* _What you will do_
Print the records below exactly as they appear.

-----

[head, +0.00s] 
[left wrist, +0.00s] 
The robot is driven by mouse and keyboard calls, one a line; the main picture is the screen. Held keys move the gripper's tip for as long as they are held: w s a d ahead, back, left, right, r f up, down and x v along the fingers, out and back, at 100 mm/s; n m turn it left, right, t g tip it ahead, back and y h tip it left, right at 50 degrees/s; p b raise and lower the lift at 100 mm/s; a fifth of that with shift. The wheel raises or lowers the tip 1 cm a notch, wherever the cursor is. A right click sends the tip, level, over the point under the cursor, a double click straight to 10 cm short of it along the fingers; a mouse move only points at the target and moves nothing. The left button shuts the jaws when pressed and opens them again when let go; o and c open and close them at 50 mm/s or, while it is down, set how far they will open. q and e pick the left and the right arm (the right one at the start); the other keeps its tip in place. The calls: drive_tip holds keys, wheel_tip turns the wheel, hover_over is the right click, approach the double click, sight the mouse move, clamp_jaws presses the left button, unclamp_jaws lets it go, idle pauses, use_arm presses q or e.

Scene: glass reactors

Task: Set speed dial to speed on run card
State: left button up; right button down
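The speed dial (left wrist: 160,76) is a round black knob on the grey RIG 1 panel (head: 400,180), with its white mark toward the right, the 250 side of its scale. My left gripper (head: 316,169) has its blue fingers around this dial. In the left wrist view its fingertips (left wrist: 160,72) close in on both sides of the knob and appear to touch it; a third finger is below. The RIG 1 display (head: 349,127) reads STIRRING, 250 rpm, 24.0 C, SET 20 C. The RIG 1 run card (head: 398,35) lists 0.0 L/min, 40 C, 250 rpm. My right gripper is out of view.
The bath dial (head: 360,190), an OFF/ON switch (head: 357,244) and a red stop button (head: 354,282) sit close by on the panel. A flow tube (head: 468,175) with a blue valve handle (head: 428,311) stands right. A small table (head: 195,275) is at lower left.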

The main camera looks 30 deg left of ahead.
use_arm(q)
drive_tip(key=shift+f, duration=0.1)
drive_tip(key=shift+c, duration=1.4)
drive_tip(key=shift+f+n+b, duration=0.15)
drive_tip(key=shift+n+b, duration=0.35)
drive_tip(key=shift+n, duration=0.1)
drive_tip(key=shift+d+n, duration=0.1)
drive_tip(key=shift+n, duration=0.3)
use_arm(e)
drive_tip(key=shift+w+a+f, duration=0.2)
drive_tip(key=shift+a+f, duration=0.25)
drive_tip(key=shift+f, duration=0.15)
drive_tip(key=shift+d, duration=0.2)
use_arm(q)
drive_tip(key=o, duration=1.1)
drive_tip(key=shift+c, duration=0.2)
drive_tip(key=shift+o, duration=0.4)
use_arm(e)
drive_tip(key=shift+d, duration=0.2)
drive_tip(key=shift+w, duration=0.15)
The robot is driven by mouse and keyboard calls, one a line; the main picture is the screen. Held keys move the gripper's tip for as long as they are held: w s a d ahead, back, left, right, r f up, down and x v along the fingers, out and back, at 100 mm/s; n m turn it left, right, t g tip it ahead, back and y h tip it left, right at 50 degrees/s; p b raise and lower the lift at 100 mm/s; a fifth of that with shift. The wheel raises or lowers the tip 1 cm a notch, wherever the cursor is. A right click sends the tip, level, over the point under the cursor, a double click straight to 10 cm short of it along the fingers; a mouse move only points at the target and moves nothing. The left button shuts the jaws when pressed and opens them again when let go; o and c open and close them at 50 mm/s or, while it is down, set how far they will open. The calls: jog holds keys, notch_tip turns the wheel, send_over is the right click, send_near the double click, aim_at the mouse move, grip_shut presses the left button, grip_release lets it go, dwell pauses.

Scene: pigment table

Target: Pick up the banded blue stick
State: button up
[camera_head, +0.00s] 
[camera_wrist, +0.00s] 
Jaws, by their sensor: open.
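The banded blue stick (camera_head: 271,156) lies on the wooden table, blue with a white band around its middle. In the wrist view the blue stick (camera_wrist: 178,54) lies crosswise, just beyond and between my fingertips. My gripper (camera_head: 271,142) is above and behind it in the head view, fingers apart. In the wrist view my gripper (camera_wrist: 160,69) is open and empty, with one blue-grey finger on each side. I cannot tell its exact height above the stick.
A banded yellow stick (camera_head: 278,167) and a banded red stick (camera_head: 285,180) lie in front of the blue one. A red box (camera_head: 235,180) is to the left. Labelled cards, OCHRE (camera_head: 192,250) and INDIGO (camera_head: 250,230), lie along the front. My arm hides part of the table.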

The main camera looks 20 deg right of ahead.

-----

* _Solution for this exercise_
[head, +0.00s] 
[left wrist, +0.00s] 
The robot is driven by mouse and keyboard calls, one a line; the main picture is the screen. Held keys move the gripper's tip for as long as they are held: w s a d ahead, back, left, right, r f up, down and x v along the fingers, out and back, at 100 mm/s; n m turn it left, right, t g tip it ahead, back and y h tip it left, right at 50 degrees/s; p b raise and lower the lift at 100 mm/s; a fifth of that with shift. The wheel raises or lowers the tip 1 cm a notch, wherever the cursor is. A right click sends the tip, level, over the point under the cursor, a double click straight to 10 cm short of it along the fingers; a mouse move only points at the target and moves nothing. The left button shuts the jaws when pressed and opens them again when let go; o and c open and close them at 50 mm/s or, while it is down, set how far they will open. q and e pick the left and the right arm (the right one at the start); the other keeps its tip in place. The calls: drive_tip holds keys, wheel_tip turns the wheel, hover_over is the right click, approach the double click, sight the mouse move, clamp_jaws presses the left button, unclamp_jaws lets it go, idle pauses, use_arm presses q or e.

Scene: glass reactors

Task: Set speed dial to speed on run card
State: left button up; right button down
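The speed dial (left wrist: 160,76) is a round black knob on the grey RIG 1 panel (head: 400,180), with its white mark toward the right, the 250 side of its scale. My left gripper (head: 316,169) has its blue fingers around this dial. In the left wrist view its fingertips (left wrist: 160,72) close in on both sides of the knob and appear to touch it; a third finger is below. The RIG 1 display (head: 349,127) reads STIRRING, 250 rpm, 24.0 C, SET 20 C. The RIG 1 run card (head: 398,35) lists 0.0 L/min, 40 C, 250 rpm. My right gripper is out of view.
The bath dial (head: 360,190), an OFF/ON switch (head: 357,244) and a red stop button (head: 354,282) sit close by on the panel. A flow tube (head: 468,175) with a blue valve handle (head: 428,311) stands right. A small table (head: 195,275) is at lower left.

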The main camera looks 30 deg left of ahead.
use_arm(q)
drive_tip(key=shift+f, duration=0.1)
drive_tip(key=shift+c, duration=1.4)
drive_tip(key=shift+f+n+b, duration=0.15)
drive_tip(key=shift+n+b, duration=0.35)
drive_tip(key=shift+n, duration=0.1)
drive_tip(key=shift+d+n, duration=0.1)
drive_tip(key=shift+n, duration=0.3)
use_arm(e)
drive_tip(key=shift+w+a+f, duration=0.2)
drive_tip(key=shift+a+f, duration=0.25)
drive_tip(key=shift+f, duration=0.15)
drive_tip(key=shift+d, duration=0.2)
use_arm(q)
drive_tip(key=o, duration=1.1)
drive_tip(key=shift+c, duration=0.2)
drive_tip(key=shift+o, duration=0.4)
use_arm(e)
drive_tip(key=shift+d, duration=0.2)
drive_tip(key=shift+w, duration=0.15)
The robot is driven by mouse and keyboard calls, one a line; the main picture is the screen. Held keys move the gripper's tip for as long as they are held: w s a d ahead, back, left, right, r f up, down and x v along the fingers, out and back, at 100 mm/s; n m turn it left, right, t g tip it ahead, back and y h tip it left, right at 50 degrees/s; p b raise and lower the lift at 100 mm/s; a fifth of that with shift. The wheel raises or lowers the tip 1 cm a notch, wherever the cursor is. A right click sends the tip, level, over the point under the cursor, a double click straight to 10 cm short of it along the fingers; a mouse move only points at the target and moves nothing. The left button shuts the jaws when pressed and opens them again when let go; o and c open and close them at 50 mm/s or, while it is down, set how far they will open. The calls: jog holds keys, notch_tip turns the wheel, send_over is the right click, send_near the double click, aim_at the mouse move, grip_shut presses the left button, grip_release lets it go, dwell pauses.

Scene: pigment table

Target: Pick up the banded blue stick
State: button up
[camera_head, +0.00s] 
[camera_wrist, +0.00s] 
Jaws, by their sensor: open.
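The banded blue stick (camera_head: 271,156) lies on the wooden table, blue with a white band around its middle. In the wrist view the blue stick (camera_wrist: 178,54) lies crosswise, just beyond and between my fingertips. My gripper (camera_head: 271,142) is above and behind it in the head view, fingers apart. In the wrist view my gripper (camera_wrist: 160,69) is open and empty, with one blue-grey finger on each side. I cannot tell its exact height above the stick.
A banded yellow stick (camera_head: 278,167) and a banded red stick (camera_head: 285,180) lie in front of the blue one. A red box (camera_head: 235,180) is to the left. Labelled cards, OCHRE (camera_head: 192,250) and INDIGO (camera_head: 250,230), lie along the front. My arm hides part of the table.

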The main camera looks 20 deg right of ahead.

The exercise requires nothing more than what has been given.